The Old Beehive is a house, formerly a public house and later a school, with a core dating to the 16th century and early 19th-century alterations and a front. The construction is timber-framed, with a painted brick front, a rendered side wall, and a rear wall of kidney flint with red brick dressings. The roof is slate, with a wide plain eaves cornice.

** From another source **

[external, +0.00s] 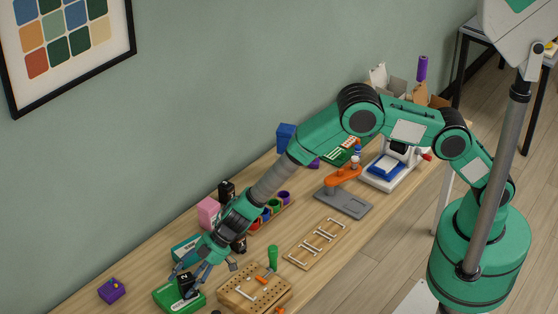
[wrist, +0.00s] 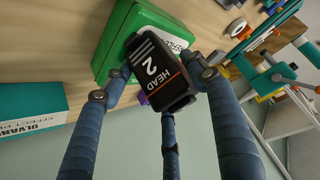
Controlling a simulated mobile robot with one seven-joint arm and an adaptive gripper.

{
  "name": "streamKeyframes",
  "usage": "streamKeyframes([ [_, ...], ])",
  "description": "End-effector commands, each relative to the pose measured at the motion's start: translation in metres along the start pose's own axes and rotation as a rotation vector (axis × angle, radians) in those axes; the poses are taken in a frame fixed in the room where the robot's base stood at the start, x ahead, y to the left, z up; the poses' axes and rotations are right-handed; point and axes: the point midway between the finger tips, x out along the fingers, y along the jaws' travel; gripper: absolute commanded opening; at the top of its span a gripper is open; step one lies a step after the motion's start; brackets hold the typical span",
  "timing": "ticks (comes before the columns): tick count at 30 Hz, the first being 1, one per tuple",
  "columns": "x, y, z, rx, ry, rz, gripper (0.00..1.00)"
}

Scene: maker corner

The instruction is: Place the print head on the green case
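The print head is a black block marked "HEAD 2" with an orange stripe (wrist: 160,75). In the external view the print head (external: 185,284) is at the green case, low on the left. The green case (external: 166,299) lies flat on the table; in the wrist view the green case (wrist: 112,45) shows behind the head and is partly covered by it. My gripper (external: 187,277) points down over the case, its fingers closed in around the head's sides. Whether the head's underside touches the case is hidden.
A purple box (external: 111,291) stands left of the case, and a teal box (external: 186,249) stands close behind it. A wooden board with tools (external: 252,288) lies to the right. A pink box (external: 208,212) and a black block (external: 226,190) stand farther back.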

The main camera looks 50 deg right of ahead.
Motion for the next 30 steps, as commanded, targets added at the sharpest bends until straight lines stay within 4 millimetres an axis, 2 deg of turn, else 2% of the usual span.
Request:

The exterior features three storeys and a cellar. The front has a two-window arrangement. The first storey has 12-pane sash windows in plain reveals with projecting stone sills. The second storey has 6-pane sash windows, also in plain reveals. The ground storey has a replacement 12-pane sash window, and a small, single-storey flat-roofed bay containing a 12-pane sash window with a 4-pane canted side light, all in a flush cased frame. A four-panel door is set within a moulded wood doorcase with pilasters and a cornice. Blocked elliptical arches within the brickwork above the door and windows indicate the former presence of a wide carriage entry, with a similar archway at the rear.

The interior includes a large main beam with a wide chamfer, partially boxed in, spanning the entire ground storey, indicating an earlier core and a likely rearrangement during conversion into a public house. The cellar has 19th-century brickwork mixed with older flint rubble and render. A 19th-century winder stair has a ramped handrail and stick balusters. The attic reveals the slope of a lower, earlier roof in the gable wall.

At the rear is a narrow, timber-framed and rendered two-bay range with a pantiled roof, jettied and formerly free-standing, but now linked to the main front. This range is probably from the 16th century, but dating is difficult due to the covering of its features. In the yard, there's an early 19th-century outbuilding, originally two storeys but now single-storey, rendered, with a central door and two 12-pane sash windows in flush cased frames. This was formerly a games room for the public house. A sale notice from 1858 describes the property as 'The Beehive Beer House,' likely marking the date when The Beehive was transferred to No. 21 College Street.